I'm not sure how to feel about the Forsworn thing wth Calcemo. Otoh I'm glad you didn't actually go into detail, on the other, it would have worked better if it was a scene transition. Tariq goes to ask and Calcemo explains, Tariq says that's not so bad and boom, he gets attacked in the next scene.

I'm curious to see how, you clearly know your lore, make up with the fact that Redguards don't actually do the whole murder undead thing, seeing it as sacrilige yet Tariq has no issue. I know he eats people and all, but I'm curious how this goes. Is he one of the Ash'abah?
10/15/2020 c1 Agent 94
It's good to see some Redguard love around these parts!

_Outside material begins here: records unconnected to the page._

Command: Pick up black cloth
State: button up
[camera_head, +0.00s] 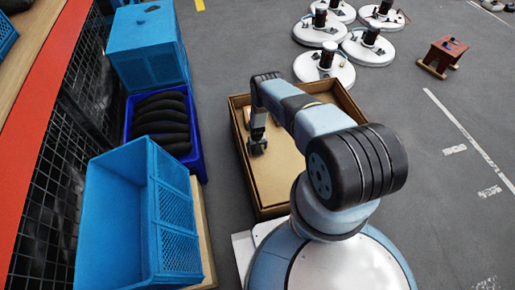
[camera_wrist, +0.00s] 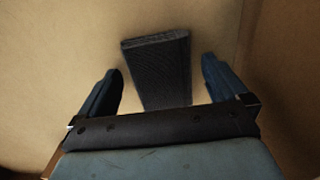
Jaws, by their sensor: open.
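The black cloth (camera_wrist: 158,72) shows in the wrist view as a dark, textured, folded slab on the tan floor of a cardboard box (camera_head: 254,182). My gripper (camera_wrist: 162,66) is open, with one finger on each side of the cloth. A gap shows between each finger and the cloth, so neither seems to touch it. In the head view my gripper (camera_head: 257,149) reaches down into the left part of the box. There I cannot tell the cloth apart from the dark gripper. The cloth's near end is hidden behind the gripper body in the wrist view.
The box walls stand around my gripper. Left of the box are a blue bin with black rolls (camera_head: 161,125), an open blue crate (camera_head: 112,220) and another blue crate (camera_head: 147,45). White round machines (camera_head: 324,70) stand behind. A small brown stool (camera_head: 442,57) stands right; the right floor is mostly clear.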

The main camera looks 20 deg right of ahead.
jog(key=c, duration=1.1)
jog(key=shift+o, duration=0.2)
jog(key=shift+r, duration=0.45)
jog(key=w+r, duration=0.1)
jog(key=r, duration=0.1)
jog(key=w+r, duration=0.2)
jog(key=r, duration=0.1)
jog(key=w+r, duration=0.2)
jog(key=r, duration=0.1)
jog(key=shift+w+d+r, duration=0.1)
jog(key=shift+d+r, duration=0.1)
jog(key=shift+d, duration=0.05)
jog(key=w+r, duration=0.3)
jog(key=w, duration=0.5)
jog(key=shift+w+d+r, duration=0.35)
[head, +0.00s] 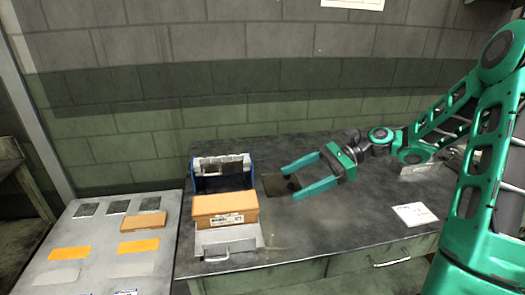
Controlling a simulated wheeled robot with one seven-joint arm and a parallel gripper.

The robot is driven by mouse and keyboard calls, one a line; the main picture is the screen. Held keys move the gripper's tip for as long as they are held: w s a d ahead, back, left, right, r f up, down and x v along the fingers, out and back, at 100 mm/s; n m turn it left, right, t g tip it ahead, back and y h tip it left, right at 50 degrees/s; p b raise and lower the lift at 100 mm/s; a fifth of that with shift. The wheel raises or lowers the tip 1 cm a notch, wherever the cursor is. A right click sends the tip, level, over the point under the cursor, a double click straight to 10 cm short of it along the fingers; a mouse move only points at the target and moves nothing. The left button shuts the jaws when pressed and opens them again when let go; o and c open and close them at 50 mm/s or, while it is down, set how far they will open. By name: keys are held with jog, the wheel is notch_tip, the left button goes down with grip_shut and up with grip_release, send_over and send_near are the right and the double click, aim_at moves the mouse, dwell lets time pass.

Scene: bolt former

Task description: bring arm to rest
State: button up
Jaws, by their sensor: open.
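My gripper (290,180) is green, with two long fingers spread apart and nothing between them. It hangs over the dark workbench (330,230), pointing left. Its fingertips are to the right of a blue-sided holder (195,184) and a brown cardboard box (225,209). A gap shows between the fingertips and the box. My green arm reaches in from the right side of the head view, with its wrist bent above the bench.
A grey metal table (100,225) at left carries orange strips, a small brown box (144,221) and dark squares. A dark flat patch (274,186) lies near the fingertips. A white card (414,215) lies at right. The bench front is mostly clear. A block wall stands behind.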

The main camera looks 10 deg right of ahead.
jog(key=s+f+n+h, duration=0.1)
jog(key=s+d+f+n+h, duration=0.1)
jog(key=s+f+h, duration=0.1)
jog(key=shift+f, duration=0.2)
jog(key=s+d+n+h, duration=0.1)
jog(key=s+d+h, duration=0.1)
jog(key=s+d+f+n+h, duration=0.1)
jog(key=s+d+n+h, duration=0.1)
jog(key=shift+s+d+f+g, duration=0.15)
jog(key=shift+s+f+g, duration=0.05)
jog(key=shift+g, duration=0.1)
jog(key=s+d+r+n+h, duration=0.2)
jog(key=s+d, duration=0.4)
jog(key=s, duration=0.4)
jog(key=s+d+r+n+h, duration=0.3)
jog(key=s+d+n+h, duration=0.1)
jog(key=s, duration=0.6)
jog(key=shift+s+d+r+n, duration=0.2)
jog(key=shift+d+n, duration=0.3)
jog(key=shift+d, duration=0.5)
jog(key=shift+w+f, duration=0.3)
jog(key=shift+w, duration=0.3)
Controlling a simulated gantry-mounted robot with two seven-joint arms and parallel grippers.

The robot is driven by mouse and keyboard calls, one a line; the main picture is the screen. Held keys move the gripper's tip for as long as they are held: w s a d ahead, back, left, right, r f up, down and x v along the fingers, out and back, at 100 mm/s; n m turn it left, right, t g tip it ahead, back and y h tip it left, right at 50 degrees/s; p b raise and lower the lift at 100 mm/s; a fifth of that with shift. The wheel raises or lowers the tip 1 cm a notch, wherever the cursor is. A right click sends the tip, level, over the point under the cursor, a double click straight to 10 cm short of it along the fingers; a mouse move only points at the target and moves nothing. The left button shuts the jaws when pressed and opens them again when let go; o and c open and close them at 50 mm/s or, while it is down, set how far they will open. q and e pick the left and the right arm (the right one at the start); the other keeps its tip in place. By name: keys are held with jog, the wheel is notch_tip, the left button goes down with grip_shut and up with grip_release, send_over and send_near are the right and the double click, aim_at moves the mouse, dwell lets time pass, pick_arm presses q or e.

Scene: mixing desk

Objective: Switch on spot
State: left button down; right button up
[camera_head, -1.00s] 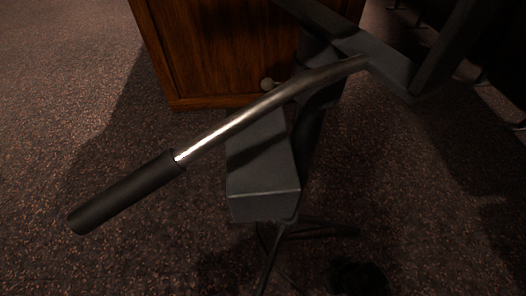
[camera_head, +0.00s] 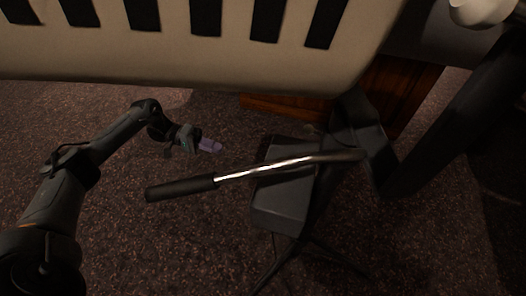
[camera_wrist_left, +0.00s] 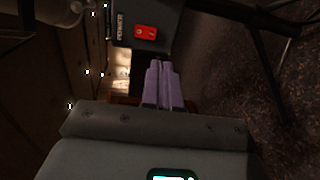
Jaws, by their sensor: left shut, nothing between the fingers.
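A red rocker switch (camera_wrist_left: 146,32) sits on a dark housing (camera_wrist_left: 128,42) beside a label that reads POWER, at the top of the left wrist view. My left gripper (camera_head: 217,147) is shut and empty, with its purple fingers together. In the left wrist view its fingertips (camera_wrist_left: 158,64) point up toward the housing, below and slightly right of the switch; I cannot tell whether they touch it. In the head view a dark grey box (camera_head: 282,205) with a metal bar and black grip (camera_head: 180,188) stands right of my left gripper. The switch does not show there. My right gripper is not in view.
A pale panel with dark slots (camera_head: 225,55) crosses the top of the head view. A wooden cabinet (camera_head: 405,90) stands behind the grey box. Thin dark stand legs (camera_head: 330,262) spread below it. Speckled carpet (camera_head: 150,250) is open at the lower left.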

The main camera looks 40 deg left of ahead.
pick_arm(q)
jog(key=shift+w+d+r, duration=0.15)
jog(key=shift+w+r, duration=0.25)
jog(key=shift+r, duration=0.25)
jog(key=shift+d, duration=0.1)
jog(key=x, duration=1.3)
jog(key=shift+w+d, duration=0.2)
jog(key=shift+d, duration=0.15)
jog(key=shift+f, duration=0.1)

First of, I recommend you put a seperating line between your AN/Disclaimer as you did at the end of the chapter.

I like your opening by having Ri'saad as the opening POV, but I would wager a paragraph describing the weather/location/atmosphere would do quite a bit. The line about villagers returning home is good, but the city itself should be described, even briefly.

-

Your line about Markath being a city of scum and villainy is true, but it should probably be shown that well beforehand. Perhaps how there a lot of beggars on the street, war vets with missing limbs, a person being mugged in broad daylight, and guards who looked the other way. It's a difficult line to straddle: showing and telling, but the paragraph about weak government falls on the latter.
Seeing as he had dinner with Ri'saad, maybe a line about the khajiit telling him about the city, the politics, the dragons (?), would make for a good info dump.

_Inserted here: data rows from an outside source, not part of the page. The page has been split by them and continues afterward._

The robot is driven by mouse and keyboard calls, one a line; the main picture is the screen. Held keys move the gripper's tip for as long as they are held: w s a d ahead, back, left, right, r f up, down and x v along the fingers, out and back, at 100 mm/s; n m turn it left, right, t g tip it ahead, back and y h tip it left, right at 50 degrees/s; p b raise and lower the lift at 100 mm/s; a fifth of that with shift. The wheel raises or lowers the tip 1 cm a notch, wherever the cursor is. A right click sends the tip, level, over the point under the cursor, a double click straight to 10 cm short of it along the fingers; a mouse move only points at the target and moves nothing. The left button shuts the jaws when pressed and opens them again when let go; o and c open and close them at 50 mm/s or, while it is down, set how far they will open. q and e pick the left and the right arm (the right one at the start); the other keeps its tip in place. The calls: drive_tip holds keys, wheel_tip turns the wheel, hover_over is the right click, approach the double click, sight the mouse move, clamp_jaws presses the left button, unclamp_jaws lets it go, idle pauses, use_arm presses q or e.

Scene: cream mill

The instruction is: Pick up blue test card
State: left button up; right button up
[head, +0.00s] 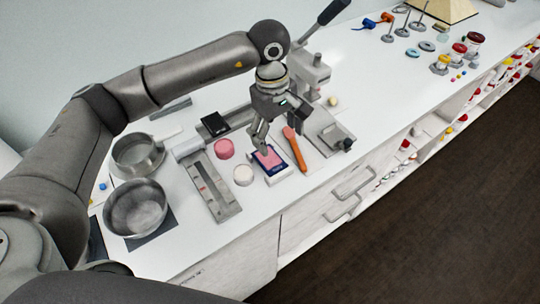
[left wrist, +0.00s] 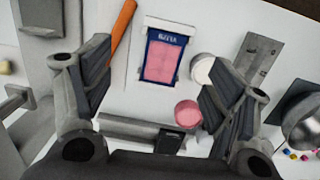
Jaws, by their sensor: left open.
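In the left wrist view the card (left wrist: 161,60) shows between and beyond my fingers, apart from both. My left gripper (head: 262,143) is open above the card in the head view, pointing down, and covers part of the card's far end. Its two dark-padded fingers (left wrist: 155,92) stand wide apart in the left wrist view with nothing between them. My right gripper is not in view.
An orange-handled tool (head: 294,148) lies close to the right of the card. A pink disc (head: 224,148) and a white disc (head: 243,175) are to its left. Two metal bowls (head: 136,208) stand further left. A grey machine (head: 318,72) is behind.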

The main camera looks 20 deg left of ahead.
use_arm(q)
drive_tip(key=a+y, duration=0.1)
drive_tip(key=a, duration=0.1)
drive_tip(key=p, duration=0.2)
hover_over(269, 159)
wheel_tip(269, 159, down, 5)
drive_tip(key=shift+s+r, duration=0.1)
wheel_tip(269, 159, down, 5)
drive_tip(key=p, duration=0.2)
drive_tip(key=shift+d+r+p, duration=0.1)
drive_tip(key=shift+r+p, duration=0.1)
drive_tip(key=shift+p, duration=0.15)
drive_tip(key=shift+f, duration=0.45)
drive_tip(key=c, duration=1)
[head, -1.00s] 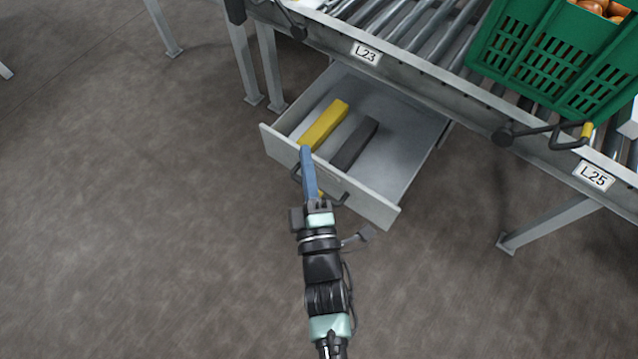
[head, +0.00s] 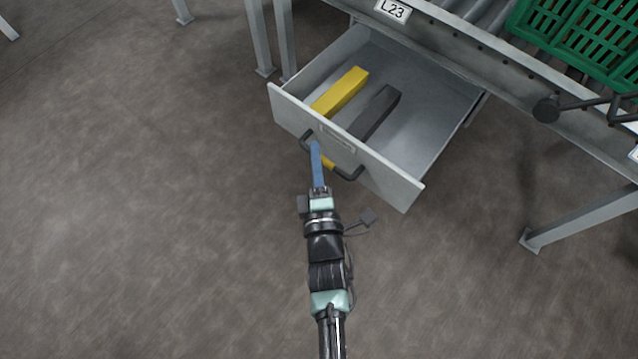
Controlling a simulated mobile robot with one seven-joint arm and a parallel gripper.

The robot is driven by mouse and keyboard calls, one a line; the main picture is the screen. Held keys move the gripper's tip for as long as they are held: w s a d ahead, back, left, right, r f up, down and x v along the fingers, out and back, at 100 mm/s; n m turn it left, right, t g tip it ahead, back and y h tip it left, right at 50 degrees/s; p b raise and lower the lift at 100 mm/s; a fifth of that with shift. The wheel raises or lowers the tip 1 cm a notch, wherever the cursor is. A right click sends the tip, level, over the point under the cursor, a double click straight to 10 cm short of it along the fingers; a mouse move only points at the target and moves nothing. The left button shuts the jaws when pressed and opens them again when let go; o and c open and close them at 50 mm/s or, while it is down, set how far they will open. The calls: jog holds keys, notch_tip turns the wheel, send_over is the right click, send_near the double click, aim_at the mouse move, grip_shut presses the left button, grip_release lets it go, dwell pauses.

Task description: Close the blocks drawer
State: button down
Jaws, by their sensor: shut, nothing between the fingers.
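The blocks drawer (head: 440,137) is grey and stands pulled out from under the roller conveyor, below the L23 label. A yellow block (head: 341,91) and a dark grey block (head: 376,111) lie inside it, side by side. Its front panel (head: 391,180) faces me and carries a dark bar handle (head: 348,175) and a label holder. My gripper (head: 316,146) is shut and empty, its blue fingers at the left part of the handle, in front of the panel. I cannot tell whether they touch it. A bit of yellow shows beside the fingers, partly hidden.
The conveyor frame (head: 470,45) runs above the drawer with a green crate (head: 580,40) at upper right. Conveyor legs stand at left (head: 259,40) and right (head: 575,219). The floor around my arm is clear.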

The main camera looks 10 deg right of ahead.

Ah, I see you know your theology. Not enough folks value that in their fics, and neither does Bethesda it seems.

Overall, it's short, sweet, but I do think there should be a bit more when it comes to the intro. The first chapter vaguely reminds me of a pulp story: An adventurer from a distant land selling his blade and fighting monsters. I'm all for that, but as we see everything Tariq's POV, he does come off as slightly one-dimensional, perhaps that will be rectified in the next chapter.